Odnotowuję z mieszanymi uczuciami dobry polityczny ruch Samorządu odnośnie nadania domkniętemu rondu Armii Krajowej – Żelaznej i niedomknięte Dmowskiego nazwy: Rondo Bitwy Warszawskiej 1920.
Co mamy w okolicy.
Jeśli piszę o niedomkniętym rondzie, to zwracam uwagę, że budowa tego ronda, bez jasno postawionej perspektywy przerzucenia ulicy Dmowskiego przez tory do ulicy Żeromskiego powinno być włączane do innych wydanych pieniędzy niezgodnie z interesem Miasta.
Jeśli o bitwie piotrkowskiej, to z perspektywy tych właśnie 40. lat od Sierpnia 80, a na ten temat w innym wpisie.

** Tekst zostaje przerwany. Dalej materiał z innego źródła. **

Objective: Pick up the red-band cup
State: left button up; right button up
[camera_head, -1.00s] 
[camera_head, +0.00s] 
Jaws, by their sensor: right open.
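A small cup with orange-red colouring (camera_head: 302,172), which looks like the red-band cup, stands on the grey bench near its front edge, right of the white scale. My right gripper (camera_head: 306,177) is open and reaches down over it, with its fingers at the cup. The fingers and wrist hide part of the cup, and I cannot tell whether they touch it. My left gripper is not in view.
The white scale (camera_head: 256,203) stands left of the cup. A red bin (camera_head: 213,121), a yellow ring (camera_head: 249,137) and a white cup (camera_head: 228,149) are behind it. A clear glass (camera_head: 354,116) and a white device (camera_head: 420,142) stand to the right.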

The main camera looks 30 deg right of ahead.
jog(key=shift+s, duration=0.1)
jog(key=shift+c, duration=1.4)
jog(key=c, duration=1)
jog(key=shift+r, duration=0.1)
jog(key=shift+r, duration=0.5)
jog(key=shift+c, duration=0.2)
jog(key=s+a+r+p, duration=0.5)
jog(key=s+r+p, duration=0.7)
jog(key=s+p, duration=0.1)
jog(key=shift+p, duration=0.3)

Tu uwaga! Nie ma mowy o jakimś niestosownym bon mocie przy tak ważnym wspomnieniu tak ważnej daty. Wiele bitew o granice II RP zawłaszczone do centralnej Polski, naiwnych umów i asekuracji, w tym wojskowych, ze wschodniej linii o ukształtowanie wschodnich granic II RP można zawłaszczyć bon motem "Bitwa Warszawska". Można!
To była Polska Wojna o niepodległość i była to wojna przeciw Zachodowi, który czekał na armie wyzwolicieli - na bolszewików. Wielu - wszyscy - w nowej fali, upatrywali swoich interesów.
Rewolucja cały czas ca 100 lat jest w trakcie i ma się dobrze.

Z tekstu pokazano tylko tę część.